Seuls les résultats de Kea & Partners sont publics puisque l’enquête Happy at work for starters est publiée chaque année en juin par le journal Les Échos et le site choosemycompany.com. En trois ans de participation, le cabinet est toujours présent sur le podium… et rendez-vous le 20 juin prochain pour les résultats 2019.
Vrai baromètre ou lettre morte ?
Fabrice Catala d’Ylios voit lui des limites à de telles enquêtes de satisfaction et à leur démultiplication. « Il existe une tendance où l’on en use et l’on en abuse, y compris chez nos clients. Il y a un côté trop marketing. Ces baromètres constituent-ils des outils réels d’alerte ? La question mérite d’être posée. Peut-être est-ce le cas pour un certain nombre de problèmes qu’on voit arriver plus vite », défend-il. Mais pour lui rien ne vaut un système interpersonnel de tutorat dans la vraie vie et un dialogue serré et permanent.
En clair, l’outil mis en place au sein du cabinet lui suffit et il n’ira pas plus loin.
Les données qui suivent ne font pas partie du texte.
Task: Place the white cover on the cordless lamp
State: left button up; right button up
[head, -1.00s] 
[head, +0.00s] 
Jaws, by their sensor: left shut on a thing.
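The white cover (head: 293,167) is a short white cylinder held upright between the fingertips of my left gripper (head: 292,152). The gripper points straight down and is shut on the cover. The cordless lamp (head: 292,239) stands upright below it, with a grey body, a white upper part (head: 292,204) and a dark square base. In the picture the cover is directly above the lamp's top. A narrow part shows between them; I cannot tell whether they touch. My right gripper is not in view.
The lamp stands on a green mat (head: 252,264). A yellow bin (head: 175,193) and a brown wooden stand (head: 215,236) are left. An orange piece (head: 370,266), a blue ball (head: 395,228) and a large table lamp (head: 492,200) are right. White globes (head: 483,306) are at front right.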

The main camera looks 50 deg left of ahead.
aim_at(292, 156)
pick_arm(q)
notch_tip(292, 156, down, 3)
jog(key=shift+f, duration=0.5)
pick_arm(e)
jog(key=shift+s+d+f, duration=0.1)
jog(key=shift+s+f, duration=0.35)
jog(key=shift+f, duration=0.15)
Idem pour Kea & Partners qui n’a pas non plus l’intention d’opter pour un baromètre interne sur mesure.
L’idée est in fine de ne pas multiplier les outils, mais de capitaliser au maximum sur les résultats (secrets donc) apportés par l’existant. Chez Parthenon-EY, ces résultats sont scrutés comme « le lait sur le feu », selon Guy-Noël Chatelin, partner.
Et des réponses sont très vite apportées aux chiffres qui alertent. Au point de constituer des équipes dédiées de volontaires chargés de proposer des actions sur les problématiques apparaissant les plus urgentes.